Krishnakant Saboo

Crowd Sourcing and Community Detection


Guide: Prof. V.S. Borkar, IIT Bombay

Crowdsourcing

Crowdsourcing is the process of obtaining needed services (data labelling, user ratings) from a large group of people, especially from an online community. Small tasks, like labelling data, are allotted to humans - termed as workers - who are then paid for completing these. The collected data can then be used of training machine learning systems.

Challenges in crowdsourcing and their proposed solutions are explored in this literature review. Application of matrix factorization methods in task routing and label aggregation, adaptive task assignment were studied. An interesting paper outlined a modification of Adaboost algorithm for detecting non-linear classifiers, using humans as basic classifier.

Community Detection

It happens many a times that a group decides to give the same rating to a movie, or close followers of a celebrity are strongly influenced by their views about an issue. We proposed an algorithm to find out communities like these in a social network.
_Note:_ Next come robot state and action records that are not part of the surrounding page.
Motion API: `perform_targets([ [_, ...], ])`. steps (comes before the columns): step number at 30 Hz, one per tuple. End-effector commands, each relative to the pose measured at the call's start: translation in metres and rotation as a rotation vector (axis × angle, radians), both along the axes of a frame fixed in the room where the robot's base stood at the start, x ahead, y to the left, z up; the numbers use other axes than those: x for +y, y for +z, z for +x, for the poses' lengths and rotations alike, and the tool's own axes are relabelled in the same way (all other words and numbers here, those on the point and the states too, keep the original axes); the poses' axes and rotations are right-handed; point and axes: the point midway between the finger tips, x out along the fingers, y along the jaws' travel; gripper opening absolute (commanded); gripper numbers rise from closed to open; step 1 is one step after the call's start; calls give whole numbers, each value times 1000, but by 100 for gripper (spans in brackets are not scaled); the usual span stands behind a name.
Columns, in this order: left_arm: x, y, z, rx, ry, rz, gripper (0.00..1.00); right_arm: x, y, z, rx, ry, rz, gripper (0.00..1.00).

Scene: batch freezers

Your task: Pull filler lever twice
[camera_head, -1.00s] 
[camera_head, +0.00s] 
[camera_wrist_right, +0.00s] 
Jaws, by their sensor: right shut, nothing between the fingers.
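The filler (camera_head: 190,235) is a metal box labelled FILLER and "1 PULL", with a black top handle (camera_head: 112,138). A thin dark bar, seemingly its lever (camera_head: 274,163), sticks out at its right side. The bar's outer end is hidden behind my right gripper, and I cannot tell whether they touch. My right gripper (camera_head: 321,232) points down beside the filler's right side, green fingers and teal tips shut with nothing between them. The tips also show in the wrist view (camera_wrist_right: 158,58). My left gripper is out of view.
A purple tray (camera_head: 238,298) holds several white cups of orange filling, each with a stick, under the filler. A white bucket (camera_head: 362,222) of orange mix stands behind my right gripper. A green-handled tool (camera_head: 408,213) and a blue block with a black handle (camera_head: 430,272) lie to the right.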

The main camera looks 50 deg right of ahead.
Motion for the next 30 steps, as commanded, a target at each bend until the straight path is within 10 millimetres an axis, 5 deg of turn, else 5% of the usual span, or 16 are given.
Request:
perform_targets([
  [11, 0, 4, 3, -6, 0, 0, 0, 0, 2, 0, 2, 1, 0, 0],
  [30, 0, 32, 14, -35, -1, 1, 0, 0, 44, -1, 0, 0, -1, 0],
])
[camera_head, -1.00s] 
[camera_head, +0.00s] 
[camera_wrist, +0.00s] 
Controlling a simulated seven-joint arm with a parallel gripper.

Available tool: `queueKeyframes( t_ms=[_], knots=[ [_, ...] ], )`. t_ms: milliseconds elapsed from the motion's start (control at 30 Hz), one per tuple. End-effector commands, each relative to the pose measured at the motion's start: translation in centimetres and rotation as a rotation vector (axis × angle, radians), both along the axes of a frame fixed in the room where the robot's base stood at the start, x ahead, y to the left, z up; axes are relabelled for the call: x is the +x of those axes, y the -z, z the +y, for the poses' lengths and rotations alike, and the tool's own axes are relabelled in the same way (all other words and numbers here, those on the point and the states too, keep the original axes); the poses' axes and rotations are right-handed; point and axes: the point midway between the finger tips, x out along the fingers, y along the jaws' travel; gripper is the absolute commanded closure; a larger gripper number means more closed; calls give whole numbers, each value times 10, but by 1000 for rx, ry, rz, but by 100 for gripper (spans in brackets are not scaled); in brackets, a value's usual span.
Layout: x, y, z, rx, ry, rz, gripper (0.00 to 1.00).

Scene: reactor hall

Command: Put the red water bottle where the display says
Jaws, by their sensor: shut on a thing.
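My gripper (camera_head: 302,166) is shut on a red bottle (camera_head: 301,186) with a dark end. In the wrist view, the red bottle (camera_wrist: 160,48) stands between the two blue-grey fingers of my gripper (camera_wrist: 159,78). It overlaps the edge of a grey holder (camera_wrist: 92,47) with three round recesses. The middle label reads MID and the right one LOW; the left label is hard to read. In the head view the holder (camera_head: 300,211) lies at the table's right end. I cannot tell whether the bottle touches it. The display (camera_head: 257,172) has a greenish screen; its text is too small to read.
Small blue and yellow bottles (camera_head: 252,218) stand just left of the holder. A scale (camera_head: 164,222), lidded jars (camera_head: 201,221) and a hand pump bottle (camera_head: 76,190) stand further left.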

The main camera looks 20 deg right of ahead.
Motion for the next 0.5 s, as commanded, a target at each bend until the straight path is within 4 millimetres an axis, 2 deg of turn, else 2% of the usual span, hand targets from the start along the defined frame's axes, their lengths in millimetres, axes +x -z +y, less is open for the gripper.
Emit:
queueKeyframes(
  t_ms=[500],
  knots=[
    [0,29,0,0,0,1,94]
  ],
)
We are given the graph and the binary rating given by all the nodes to a particular topic (eg. a movie). The vector of ratings is recursively multiplied by the transition probability matrix and then thresholded. The nodes corresponding to high value in the thresholded vector belong to the said community. The algorithm was tested on various synthetic and real world datasets and showed good results for networks that have a structure similar to social networks

Fig1: A geomteric graph with 1000 nodes. Shown in green are the nodes that gave rating of 1. The community detected after running the algorithm on this has been shown in red. A large community has been detected around a cyan node (influential node). Another small community has been wrongly detected.